** START Raw records **

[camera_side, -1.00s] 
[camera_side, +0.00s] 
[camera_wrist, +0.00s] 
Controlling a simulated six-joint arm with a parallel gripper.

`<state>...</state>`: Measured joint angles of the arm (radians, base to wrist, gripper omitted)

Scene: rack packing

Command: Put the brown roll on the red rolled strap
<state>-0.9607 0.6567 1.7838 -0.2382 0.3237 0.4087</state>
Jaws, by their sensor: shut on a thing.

** END Raw records **
** START Raw records **

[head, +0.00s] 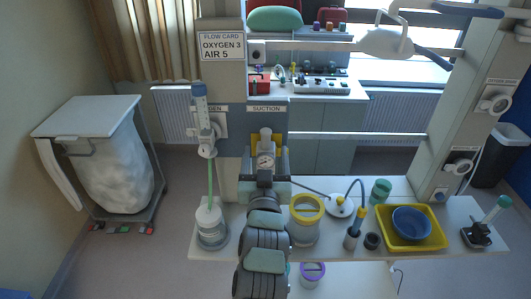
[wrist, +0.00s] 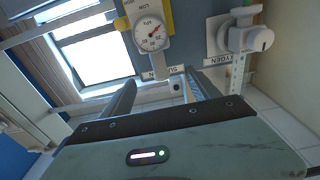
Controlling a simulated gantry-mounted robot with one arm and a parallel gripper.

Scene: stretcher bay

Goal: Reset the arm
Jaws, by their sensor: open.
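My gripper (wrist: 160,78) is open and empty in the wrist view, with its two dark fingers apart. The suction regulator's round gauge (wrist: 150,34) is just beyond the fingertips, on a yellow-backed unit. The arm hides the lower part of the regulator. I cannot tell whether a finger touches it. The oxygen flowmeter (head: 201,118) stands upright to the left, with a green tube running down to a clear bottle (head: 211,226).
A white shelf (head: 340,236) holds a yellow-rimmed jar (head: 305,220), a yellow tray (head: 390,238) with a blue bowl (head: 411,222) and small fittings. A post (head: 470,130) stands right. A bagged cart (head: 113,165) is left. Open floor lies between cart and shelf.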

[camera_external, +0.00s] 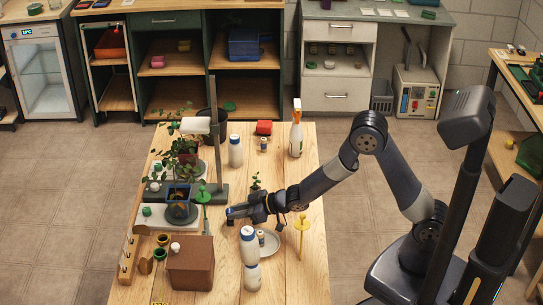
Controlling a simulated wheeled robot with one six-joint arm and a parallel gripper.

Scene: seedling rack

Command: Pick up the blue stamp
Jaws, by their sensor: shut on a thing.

** END Raw records **

What is expected: Copy out every line with the word "Scene".

Answer to this task:
Scene: rack packing
Scene: stretcher bay
Scene: seedling rack

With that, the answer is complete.